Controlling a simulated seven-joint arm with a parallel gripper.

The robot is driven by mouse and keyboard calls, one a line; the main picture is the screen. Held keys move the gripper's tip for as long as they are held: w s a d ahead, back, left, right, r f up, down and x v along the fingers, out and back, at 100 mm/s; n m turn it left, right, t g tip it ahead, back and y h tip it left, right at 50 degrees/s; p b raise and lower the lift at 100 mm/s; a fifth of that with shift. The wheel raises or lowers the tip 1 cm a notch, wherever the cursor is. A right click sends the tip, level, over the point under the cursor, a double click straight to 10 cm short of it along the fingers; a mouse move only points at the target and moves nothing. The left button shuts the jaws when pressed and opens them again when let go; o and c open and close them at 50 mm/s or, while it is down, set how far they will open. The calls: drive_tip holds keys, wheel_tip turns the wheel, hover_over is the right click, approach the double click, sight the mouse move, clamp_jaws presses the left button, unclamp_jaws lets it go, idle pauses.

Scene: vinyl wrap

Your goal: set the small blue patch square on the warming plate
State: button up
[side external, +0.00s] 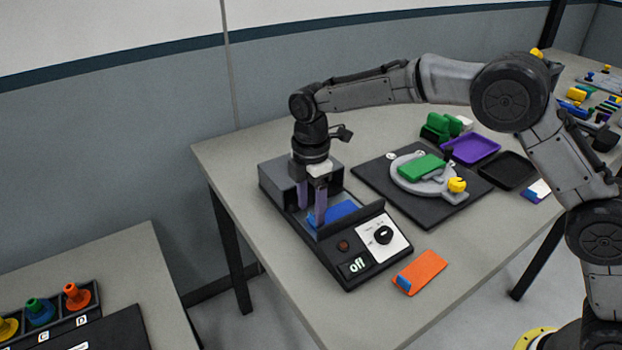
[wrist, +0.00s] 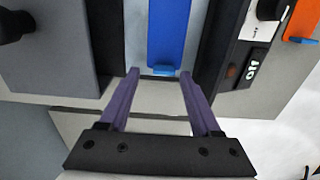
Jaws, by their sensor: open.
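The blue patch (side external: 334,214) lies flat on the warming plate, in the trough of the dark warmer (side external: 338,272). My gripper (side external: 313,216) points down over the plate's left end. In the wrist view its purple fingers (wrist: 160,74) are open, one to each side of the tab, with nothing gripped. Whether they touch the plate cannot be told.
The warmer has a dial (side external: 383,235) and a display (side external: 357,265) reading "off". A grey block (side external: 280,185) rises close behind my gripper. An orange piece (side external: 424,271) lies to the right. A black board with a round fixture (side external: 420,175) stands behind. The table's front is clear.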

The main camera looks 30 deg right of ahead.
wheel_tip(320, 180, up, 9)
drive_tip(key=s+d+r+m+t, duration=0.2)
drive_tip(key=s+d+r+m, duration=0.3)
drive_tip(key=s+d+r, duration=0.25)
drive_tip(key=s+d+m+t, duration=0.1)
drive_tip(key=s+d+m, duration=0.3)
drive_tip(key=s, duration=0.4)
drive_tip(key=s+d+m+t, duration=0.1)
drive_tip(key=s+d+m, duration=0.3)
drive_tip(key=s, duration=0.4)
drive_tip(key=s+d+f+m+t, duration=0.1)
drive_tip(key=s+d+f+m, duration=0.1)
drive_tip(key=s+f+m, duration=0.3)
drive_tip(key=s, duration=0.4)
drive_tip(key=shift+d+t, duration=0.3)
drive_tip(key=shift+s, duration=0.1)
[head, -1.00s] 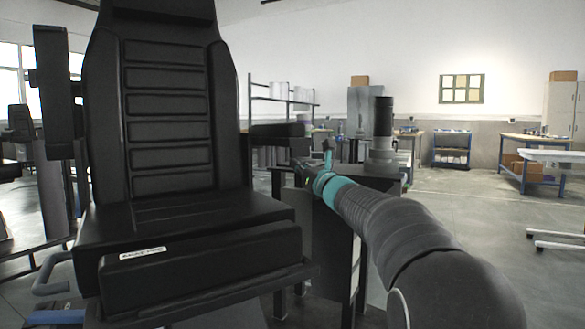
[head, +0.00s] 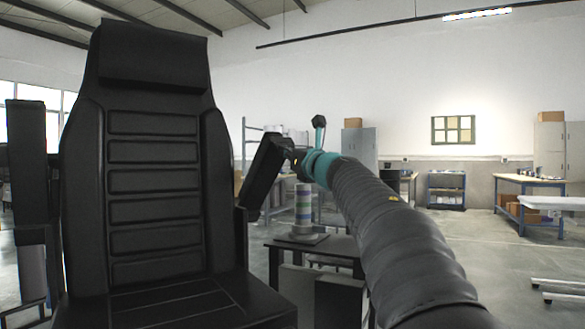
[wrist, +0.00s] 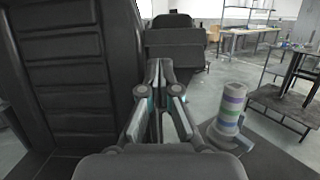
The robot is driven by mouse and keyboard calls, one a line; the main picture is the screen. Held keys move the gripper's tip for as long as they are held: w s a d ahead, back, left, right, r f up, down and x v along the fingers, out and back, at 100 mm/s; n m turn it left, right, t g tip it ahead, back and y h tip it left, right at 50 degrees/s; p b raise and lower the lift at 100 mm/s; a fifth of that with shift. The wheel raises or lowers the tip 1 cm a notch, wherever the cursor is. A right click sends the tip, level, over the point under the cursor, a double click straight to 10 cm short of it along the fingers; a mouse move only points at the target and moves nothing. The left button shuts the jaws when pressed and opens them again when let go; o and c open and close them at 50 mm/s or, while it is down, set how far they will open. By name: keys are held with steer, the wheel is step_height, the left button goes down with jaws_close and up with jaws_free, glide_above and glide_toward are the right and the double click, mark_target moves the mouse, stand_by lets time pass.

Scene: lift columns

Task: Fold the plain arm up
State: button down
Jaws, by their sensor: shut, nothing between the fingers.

**Request**
Leave out all images, then reproduce the entries above exactly.

**Output of the exercise**
Controlling a simulated seven-joint arm with a parallel gripper.

The robot is driven by mouse and keyboard calls, one a line; the main picture is the screen. Held keys move the gripper's tip for as long as they are held: w s a d ahead, back, left, right, r f up, down and x v along the fingers, out and back, at 100 mm/s; n m turn it left, right, t g tip it ahead, back and y h tip it left, right at 50 degrees/s; p b raise and lower the lift at 100 mm/s; a fifth of that with shift. The wheel raises or lowers the tip 1 cm a notch, wherever the cursor is. A right click sends the tip, level, over the point under the cursor, a double click straight to 10 cm short of it along the fingers; a mouse move only points at the target and moves nothing. The left button shuts the jaws when pressed and opens them again when let go; o and c open and close them at 50 mm/s or, while it is down, set how far they will open. The calls: drive_tip holds keys, wheel_tip turns the wheel, hover_over is the right click, approach the double click, sight the mouse move, clamp_jaws presses the left button, unclamp_jaws lets it go, idle pauses.

Scene: vinyl wrap

Your goal: set the small blue patch square on the warming plate
State: button up
[side external, +0.00s] 
[wrist, +0.00s] 
Jaws, by their sensor: open.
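The blue patch (side external: 334,214) lies flat on the warming plate, in the trough of the dark warmer (side external: 338,272). My gripper (side external: 313,216) points down over the plate's left end. In the wrist view its purple fingers (wrist: 160,74) are open, one to each side of the tab, with nothing gripped. Whether they touch the plate cannot be told.
The warmer has a dial (side external: 383,235) and a display (side external: 357,265) reading "off". A grey block (side external: 280,185) rises close behind my gripper. An orange piece (side external: 424,271) lies to the right. A black board with a round fixture (side external: 420,175) stands behind. The table's front is clear.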

The main camera looks 30 deg right of ahead.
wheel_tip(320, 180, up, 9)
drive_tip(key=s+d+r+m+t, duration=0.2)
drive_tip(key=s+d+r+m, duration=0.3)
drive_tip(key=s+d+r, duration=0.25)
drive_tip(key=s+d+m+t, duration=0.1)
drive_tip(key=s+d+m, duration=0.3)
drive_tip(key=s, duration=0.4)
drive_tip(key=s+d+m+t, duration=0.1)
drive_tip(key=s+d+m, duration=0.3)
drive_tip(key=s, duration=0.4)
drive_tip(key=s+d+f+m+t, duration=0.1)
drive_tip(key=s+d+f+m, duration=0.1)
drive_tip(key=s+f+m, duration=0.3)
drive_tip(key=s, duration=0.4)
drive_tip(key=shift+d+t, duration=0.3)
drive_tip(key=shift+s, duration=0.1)
[head, -1.00s] 
[head, +0.00s] 
[wrist, +0.00s] 
The robot is driven by mouse and keyboard calls, one a line; the main picture is the screen. Held keys move the gripper's tip for as long as they are held: w s a d ahead, back, left, right, r f up, down and x v along the fingers, out and back, at 100 mm/s; n m turn it left, right, t g tip it ahead, back and y h tip it left, right at 50 degrees/s; p b raise and lower the lift at 100 mm/s; a fifth of that with shift. The wheel raises or lowers the tip 1 cm a notch, wherever the cursor is. A right click sends the tip, level, over the point under the cursor, a double click straight to 10 cm short of it along the fingers; a mouse move only points at the target and moves nothing. The left button shuts the jaws when pressed and opens them again when let go; o and c open and close them at 50 mm/s or, while it is down, set how far they will open. By name: keys are held with steer, the wheel is step_height, the left button goes down with jaws_close and up with jaws_free, glide_above and glide_toward are the right and the double click, mark_target moves the mouse, stand_by lets time pass.

Scene: lift columns

Task: Fold the plain arm up
State: button down
Jaws, by their sensor: shut, nothing between the fingers.

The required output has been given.